**Problem details:** Pictures within the data are to be left out; everything else must be reproduced exactly.

**Dataset content:**

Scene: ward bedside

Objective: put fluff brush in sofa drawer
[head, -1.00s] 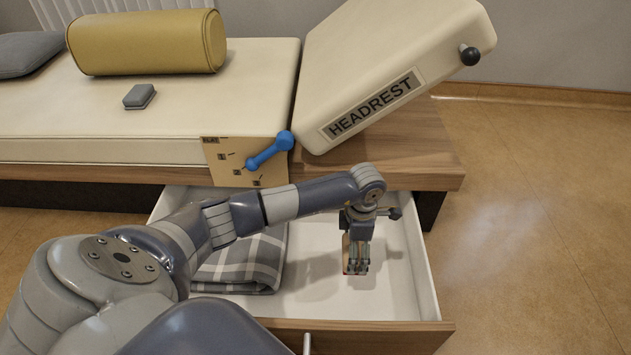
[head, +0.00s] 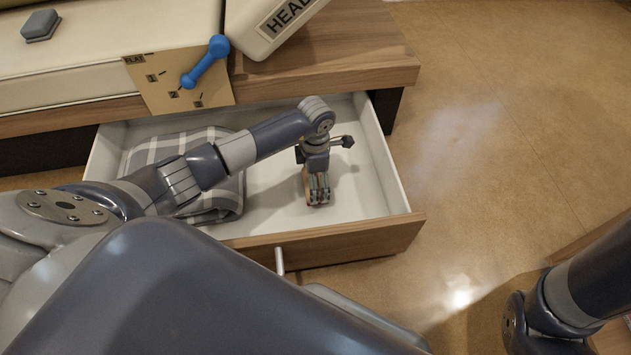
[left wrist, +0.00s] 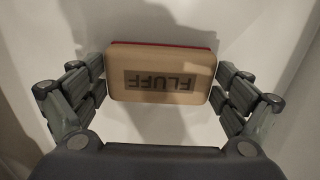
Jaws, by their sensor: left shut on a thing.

**Answer to the task:**
Scene: ward bedside

Objective: put fluff brush in sofa drawer
[head, -1.00s] 
[head, +0.00s] 
[left wrist, +0.00s] 
Jaws, by their sensor: left shut on a thing.

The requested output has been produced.